Data items:
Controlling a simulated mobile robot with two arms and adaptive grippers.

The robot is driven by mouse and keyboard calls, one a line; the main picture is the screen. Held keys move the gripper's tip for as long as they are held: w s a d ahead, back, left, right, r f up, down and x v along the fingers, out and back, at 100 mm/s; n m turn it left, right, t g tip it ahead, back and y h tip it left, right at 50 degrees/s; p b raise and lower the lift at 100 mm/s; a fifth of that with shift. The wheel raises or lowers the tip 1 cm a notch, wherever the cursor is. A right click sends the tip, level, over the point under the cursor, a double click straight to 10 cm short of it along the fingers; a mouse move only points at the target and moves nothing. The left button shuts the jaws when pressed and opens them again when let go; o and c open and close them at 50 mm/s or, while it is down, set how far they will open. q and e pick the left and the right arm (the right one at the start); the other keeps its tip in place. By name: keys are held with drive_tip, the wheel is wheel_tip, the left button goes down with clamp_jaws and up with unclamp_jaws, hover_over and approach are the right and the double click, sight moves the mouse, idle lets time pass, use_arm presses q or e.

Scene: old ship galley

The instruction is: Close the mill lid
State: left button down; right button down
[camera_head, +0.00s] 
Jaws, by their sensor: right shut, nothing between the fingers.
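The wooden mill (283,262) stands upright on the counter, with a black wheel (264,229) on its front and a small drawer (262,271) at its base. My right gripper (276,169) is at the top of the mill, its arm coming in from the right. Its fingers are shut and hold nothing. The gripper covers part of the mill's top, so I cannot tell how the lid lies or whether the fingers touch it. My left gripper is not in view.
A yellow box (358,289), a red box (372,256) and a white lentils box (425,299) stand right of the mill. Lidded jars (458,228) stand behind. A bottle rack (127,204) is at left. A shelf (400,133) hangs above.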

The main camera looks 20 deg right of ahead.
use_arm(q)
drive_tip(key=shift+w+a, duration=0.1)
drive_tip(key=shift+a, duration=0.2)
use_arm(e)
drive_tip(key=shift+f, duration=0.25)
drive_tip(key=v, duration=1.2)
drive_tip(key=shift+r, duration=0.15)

--

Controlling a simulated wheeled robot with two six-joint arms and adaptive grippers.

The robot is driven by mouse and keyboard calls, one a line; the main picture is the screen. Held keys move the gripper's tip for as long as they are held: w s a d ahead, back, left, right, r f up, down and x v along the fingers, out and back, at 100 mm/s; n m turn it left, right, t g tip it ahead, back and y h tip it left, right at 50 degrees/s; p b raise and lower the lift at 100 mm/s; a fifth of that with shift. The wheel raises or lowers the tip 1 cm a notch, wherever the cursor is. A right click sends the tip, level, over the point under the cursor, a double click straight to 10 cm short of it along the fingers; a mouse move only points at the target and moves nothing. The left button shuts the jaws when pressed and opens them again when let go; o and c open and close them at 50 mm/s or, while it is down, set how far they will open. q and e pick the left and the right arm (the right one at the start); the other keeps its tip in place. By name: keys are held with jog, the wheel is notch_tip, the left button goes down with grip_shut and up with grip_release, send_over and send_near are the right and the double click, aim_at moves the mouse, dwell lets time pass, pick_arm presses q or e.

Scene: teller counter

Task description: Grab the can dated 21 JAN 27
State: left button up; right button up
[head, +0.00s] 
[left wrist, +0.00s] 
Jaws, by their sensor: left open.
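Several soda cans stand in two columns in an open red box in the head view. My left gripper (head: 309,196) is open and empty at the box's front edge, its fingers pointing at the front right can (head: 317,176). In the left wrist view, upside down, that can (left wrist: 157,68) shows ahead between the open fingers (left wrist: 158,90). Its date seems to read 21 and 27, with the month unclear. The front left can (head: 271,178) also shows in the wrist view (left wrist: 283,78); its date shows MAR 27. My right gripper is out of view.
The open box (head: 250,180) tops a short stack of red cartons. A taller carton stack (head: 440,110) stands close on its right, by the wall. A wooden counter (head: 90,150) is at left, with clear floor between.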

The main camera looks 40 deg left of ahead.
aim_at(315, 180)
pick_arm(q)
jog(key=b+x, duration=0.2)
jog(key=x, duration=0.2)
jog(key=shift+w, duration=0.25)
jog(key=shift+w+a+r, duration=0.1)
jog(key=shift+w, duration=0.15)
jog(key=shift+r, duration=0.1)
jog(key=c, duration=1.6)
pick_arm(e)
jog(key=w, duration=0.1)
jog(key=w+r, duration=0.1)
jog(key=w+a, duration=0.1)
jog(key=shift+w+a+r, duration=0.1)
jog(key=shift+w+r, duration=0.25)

--

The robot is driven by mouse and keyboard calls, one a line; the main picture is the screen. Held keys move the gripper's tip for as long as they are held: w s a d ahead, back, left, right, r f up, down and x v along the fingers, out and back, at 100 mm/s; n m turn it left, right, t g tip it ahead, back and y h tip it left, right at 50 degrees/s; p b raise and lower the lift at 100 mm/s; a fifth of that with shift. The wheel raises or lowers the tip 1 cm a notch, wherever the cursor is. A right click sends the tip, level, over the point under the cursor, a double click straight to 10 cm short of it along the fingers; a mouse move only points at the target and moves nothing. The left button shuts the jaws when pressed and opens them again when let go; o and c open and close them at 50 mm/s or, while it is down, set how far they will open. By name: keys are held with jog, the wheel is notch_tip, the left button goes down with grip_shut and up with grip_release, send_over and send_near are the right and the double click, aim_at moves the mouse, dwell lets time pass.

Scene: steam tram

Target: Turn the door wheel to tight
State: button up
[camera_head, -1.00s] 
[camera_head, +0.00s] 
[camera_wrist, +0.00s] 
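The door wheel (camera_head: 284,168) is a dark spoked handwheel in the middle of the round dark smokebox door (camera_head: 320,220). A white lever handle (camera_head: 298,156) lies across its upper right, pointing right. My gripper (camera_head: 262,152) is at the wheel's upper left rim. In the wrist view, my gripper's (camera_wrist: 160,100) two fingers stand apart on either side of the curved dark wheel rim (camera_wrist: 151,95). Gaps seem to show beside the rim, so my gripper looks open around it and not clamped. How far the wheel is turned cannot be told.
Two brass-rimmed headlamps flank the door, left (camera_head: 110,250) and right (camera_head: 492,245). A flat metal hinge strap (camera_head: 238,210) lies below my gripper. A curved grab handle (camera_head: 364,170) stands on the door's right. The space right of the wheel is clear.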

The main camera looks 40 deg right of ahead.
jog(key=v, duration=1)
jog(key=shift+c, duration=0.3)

### Exercise requirements:
Search the entries for the string "State" and collect each line that has it.

### Exercise output:
State: left button down; right button down
State: left button up; right button up
State: button up

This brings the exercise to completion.